A bare error leaves the developer stranded:

[ERROR] Build artifacts not found at dist/api — sync cannot proceed
Cleaning up project directory and file based variables
ERROR: Job failed: exit status 1

The same error with a remediation hint becomes self-service:

[ERROR] Build artifacts not found at dist/api and fallback dist/api-main
[WARNING] add 'force-build-api' label on your MR and launch a new pipeline,
or run a manual pipeline on the target branch to create a fallback
Cleaning up project directory and file based variables
ERROR: Job failed: exit status 1

One line, all the context. Here are more patterns from real-world pipelines:

[ERROR] Pre/Production deployment requires Maintainer privileges (level >=
40), current user jdupont has level 30 — ask a project Owner to promote you
in Settings > Members

[ERROR] https://recette3.example.com/health failed with HTTP 503 —
localhost fallback returned "Cannot find module '@prisma/client'" — check
application logs on app-rec-03

[ERROR] Current branch is behind main or has conflicts — E2E tests would be
meaningless, please rebase or back-merge before retrying

[WARNING] E2E test results found in cache (18.3h old), skipping tests — to
force a full run, delete the cache or add the 'force-e2e' label

[WARNING] Kafka consumer service configured as Manual startup (GroupId is
empty) — set a GroupId in the environment config to enable automatic
startup

The pattern is always the same: what happened + why + what to do about it, all on a single line. Long lines scroll horizontally in GitLab's log viewer — and a developer can copy-paste one line into Slack and the recipient has the full picture without follow-up questions.
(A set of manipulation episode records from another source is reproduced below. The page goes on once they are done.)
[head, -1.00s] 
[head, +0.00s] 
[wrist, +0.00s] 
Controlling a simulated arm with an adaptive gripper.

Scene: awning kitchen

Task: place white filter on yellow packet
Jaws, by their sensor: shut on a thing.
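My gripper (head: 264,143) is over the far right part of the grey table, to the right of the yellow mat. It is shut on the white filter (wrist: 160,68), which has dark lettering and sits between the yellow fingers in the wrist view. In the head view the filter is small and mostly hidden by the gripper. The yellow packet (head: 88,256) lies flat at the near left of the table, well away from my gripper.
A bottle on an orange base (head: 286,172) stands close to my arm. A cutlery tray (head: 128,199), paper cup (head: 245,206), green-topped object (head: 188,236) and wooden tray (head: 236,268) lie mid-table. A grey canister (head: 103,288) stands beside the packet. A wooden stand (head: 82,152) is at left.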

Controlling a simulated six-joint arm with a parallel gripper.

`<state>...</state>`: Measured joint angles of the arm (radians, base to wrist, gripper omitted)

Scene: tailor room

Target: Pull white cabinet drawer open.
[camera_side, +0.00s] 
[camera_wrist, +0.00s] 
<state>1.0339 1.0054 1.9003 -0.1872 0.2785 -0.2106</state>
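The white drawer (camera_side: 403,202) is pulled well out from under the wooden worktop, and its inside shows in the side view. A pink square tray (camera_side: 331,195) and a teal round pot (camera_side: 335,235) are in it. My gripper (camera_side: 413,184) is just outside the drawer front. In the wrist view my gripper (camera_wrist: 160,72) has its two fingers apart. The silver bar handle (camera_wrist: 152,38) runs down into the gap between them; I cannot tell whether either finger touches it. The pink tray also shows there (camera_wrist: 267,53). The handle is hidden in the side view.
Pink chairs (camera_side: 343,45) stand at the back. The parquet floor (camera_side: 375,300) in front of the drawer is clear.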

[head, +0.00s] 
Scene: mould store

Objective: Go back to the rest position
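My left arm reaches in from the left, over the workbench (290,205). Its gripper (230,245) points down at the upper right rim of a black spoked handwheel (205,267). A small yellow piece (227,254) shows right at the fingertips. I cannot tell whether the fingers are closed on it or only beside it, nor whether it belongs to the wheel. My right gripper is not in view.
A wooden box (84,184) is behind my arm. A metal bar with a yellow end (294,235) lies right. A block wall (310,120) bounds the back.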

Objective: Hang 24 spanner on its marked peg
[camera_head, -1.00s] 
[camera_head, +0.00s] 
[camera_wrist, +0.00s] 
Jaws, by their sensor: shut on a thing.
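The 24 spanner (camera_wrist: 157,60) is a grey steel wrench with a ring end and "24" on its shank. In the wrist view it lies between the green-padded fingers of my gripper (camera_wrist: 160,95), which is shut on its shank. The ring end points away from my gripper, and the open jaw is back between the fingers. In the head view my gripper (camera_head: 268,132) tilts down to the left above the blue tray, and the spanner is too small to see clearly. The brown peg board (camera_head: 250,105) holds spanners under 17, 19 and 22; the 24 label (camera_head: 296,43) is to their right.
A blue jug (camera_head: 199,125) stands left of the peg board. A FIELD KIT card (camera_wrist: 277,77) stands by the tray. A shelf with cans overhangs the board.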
A developer reading this at 6 PM on a Friday should not need to ask anyone for help.

8. Log the variable, path, and reason behind every decision

Most CI logs describe what is happening. Great CI logs explain why a branch was taken — and with enough context to reconstruct the decision without opening the YAML: the variable or label that triggered it, the file or cache key that was found or missing, the path that was created or skipped. This is the single most effective way to reduce support tickets.

Caching is the #1 source of "why" questions. When a job is slow, the first thing a developer wonders is: "did it use the cache?" Without explicit logging, the only way to find out is to read the YAML and hope the runner logs are detailed enough. Instead, we log the decision:

[INFO] Cache found: node_modules checksum matches (a7f3b2c)
[INFO] Skipping npm ci

[WARNING] Cache miss: node_modules checksum changed (a7f3b2c → e91d4f8)
[INFO] Running full npm ci

[INFO] E2E test results found in cache (less than 24h old)
[INFO] Skipping E2E tests for this module

[WARNING] E2E test results expired (cache is 36h old, max: 24h)
[INFO] Running full E2E suite

Depending on the conditions, the developer sees exactly why tests were skipped — or why they were not:

[WARNING] Skipping tests (SKIP_TESTS=true)
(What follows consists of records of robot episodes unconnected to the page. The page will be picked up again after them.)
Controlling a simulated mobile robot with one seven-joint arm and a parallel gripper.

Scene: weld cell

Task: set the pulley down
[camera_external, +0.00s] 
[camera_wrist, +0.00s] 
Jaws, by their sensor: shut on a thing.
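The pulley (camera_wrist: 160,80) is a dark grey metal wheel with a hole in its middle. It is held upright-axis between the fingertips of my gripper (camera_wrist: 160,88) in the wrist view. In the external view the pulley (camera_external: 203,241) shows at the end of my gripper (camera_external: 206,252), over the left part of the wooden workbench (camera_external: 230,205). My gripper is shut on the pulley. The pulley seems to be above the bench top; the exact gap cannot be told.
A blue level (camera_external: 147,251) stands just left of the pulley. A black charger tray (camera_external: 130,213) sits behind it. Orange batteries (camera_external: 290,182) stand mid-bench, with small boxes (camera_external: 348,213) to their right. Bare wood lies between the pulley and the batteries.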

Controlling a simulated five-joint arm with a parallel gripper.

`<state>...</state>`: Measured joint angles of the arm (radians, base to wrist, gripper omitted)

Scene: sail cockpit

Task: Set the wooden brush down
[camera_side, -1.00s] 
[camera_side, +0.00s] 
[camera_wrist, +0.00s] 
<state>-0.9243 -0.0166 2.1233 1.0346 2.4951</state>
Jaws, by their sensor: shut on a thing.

[INFO] Running full test suite (no skip conditions met)

When a pipeline behaves unexpectedly, the "why" logs are the first thing developers look for. Without them, they are reverse-engineering our CI logic from YAML — a slow and error-prone process that almost certainly ends in a support ticket.

9. Know when NOT to log

The temptation after reading this article is to wrap every command in log(). Resist it. Over-logging is almost as bad as under-logging — it buries the signal in noise.

Here is what an over-logged npm ci looks like:

$ cd front && npm ci --prefer-offline
[INFO] Starting npm ci...
[INFO] Running: npm ci --prefer-offline
[INFO] Working directory: /builds/project/front
[INFO] Node version: 20.11.0
[INFO] npm version: 10.2.4
npm warn deprecated svgo@1.3.2: ...
added 1,847 packages in 42s
[INFO] npm ci completed successfully

And here is the same step, done right:

$ cd front && npm ci --prefer-offline
npm warn deprecated svgo@1.3.2: ...
added 1,847 packages in 42s

No custom logging at all. npm ci already tells us everything we need to know: what it installed, how long it took, and whether it succeeded (via its exit code). Adding log INFO around it is pure noise.
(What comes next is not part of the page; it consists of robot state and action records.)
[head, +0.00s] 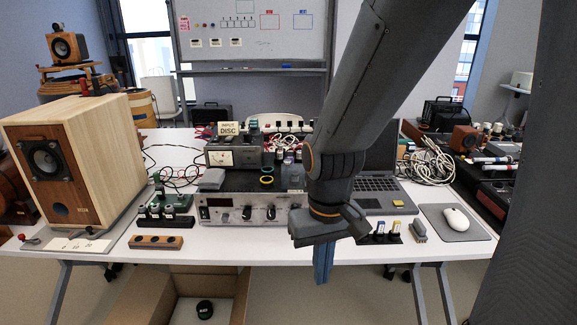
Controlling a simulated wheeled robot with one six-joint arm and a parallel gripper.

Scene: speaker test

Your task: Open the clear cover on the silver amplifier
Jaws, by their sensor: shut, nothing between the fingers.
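The silver amplifier (222,217) stands near the front of the white table in the head view, with dark knobs on its face and small items on its dark top. I cannot make out its clear cover at this size. My arm comes down from the top and hides the amplifier's right end. My gripper (323,264) points down, shut and empty. In the picture it overlaps the table's front edge, right of the amplifier's visible face. It appears apart from the amplifier, though the depth between them is hard to tell.
A wooden speaker (112,160) stands at left. A meter unit (234,157) sits behind the amplifier. A laptop (377,185), partly behind my arm, and a mouse (456,219) on a pad are at right. An open cardboard box (148,295) lies below the table edge.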

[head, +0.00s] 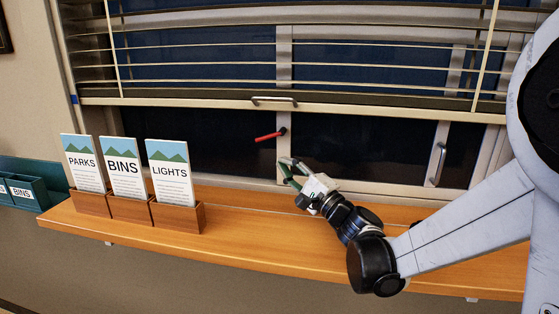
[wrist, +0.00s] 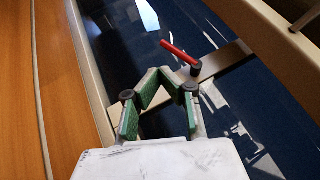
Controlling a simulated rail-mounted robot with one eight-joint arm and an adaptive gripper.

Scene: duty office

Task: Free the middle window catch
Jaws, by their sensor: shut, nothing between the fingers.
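The middle window catch (head: 268,137) is a red lever on a dark round pivot, mounted on the upright between the panes under the blind. Its lever points left and slightly down from the pivot in the head view. In the wrist view the red catch (wrist: 180,53) lies just beyond the fingertips. My gripper (head: 285,164) is below and slightly right of the catch, above the wooden sill. In the wrist view my gripper (wrist: 158,74) has its green-padded fingers brought together, with nothing between them. The fingers look apart from the catch.
The slatted blind's bottom rail (head: 200,103) with a metal handle (head: 274,99) hangs just above the catch. Leaflet holders (head: 180,216) stand on the left of the wooden sill (head: 250,245). A window handle (head: 437,163) is at right. The sill between is clear.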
The rule of thumb: log when the pipeline makes a decision, not when it executes a well-known command. Specifically, we add logging for:

Ambiguous operations — cache hit or miss? skip or run? which environment was selected?
Operations that can fail silently — a sync that might succeed partially, a health check with a timeout.
Decisions with side effects — "deploying to production" is worth logging; "running npm ci" is not.

Standard tools like npm, go build, docker, kubectl produce their own output. Our job is to add context around them, not on top of them. If we find ourselves logging "Starting npm ci" right before npm ci, we have achieved the logging equivalent of a meeting that could have been an email.

Wrapping up

Self-documenting pipelines are an investment that pays off immediately. From GitLab's built-in features, through structured log levels, meaningful colors, and collapsible sections, to synchronization barriers, deployment validation, context-rich errors, actionable remediation, decision-context logging, and knowing when to stay silent — we transform CI/CD logs from a debugging nightmare into a developer self-service tool.

The ultimate test: when a pipeline fails at 2 AM, can the on-call developer fix it without escalating to the CI/CD team? If yes, we have done our job. The real metric is not code coverage or deployment frequency — it is the number of CI/CD support tickets trending toward zero.